The volume of hazardous waste generated in Washington has dropped by at least 90 million pounds in the past decade, thanks in part to technical assistance provided to businesses by the state.

Assistance from the Washington Department of Ecology (DOE) has been particularly crucial, says Gov. Gary Locke.

“It isn’t always enough to simply pass a law and expect everyone to figure out how to comply,” says Locke. “By offering technical help, we can reduce the frustration level, help businesses save money and protect our citizens and the environment from hazardous chemicals.”

A 1992 state law requires facilities in Washington that use or generate hazardous substances to adopt pollution-prevention plans. But modifying industrial processes to use or produce smaller amounts of hazardous material can require complicated engineering that may not be readily available or affordable for some businesses.

From July 1998 through June 1999, Ecology helped more than 1,600 businesses, showing them how to limit their use of chemicals or reduce the amount of hazardous waste they produce.
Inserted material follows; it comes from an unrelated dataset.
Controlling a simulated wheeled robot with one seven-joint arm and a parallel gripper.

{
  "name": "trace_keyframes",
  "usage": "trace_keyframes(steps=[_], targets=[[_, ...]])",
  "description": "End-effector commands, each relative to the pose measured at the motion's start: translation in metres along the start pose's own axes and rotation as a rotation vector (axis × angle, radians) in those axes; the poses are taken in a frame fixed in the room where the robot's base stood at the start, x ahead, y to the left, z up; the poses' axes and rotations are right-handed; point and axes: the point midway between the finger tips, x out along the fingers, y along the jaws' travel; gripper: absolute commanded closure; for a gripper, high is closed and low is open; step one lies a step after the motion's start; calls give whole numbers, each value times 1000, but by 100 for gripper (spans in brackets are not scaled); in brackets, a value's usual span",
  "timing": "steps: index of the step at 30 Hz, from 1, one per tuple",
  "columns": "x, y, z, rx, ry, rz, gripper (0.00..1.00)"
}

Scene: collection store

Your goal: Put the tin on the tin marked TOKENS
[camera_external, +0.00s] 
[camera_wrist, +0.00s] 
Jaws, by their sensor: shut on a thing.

Since last July, the department has advised another 1,450 facilities.

With help from DOE, businesses are complying with the law. Greg Sorlie of the Ecology Department oversees a pool of full-time engineers and environmental specialists available to advise facilities. He said improvements could be as simple as turning off a continuously running faucet, or as complex as a major redesign of an industrial process.

“In many cases, a business’s investment is recovered quickly through lower supply costs or less cost for disposing of their hazardous wastes,” says Sorlie.

“The technical-assistance team was of incredible value to my firm,” says Eric Hampton, general manager of Rainier Ballistics in Tacoma. “Ecology performed an exhaustive and thorough evaluation of our operations and helped us uncover ways to improve our process, cut costs and reduce the amount of hazardous waste our firm creates. These efforts are an asset to us all.”

In addition to working one-on-one with individual businesses, the department also hosts informational workshops. During a 12-month period, 2,900 people attended one of the 62 workshops provided by Ecology. “We have developed a cooperative relationship with many companies,” says Sorlie. “They appreciate that we want to help them make long-lasting improvements, and not just find fault.”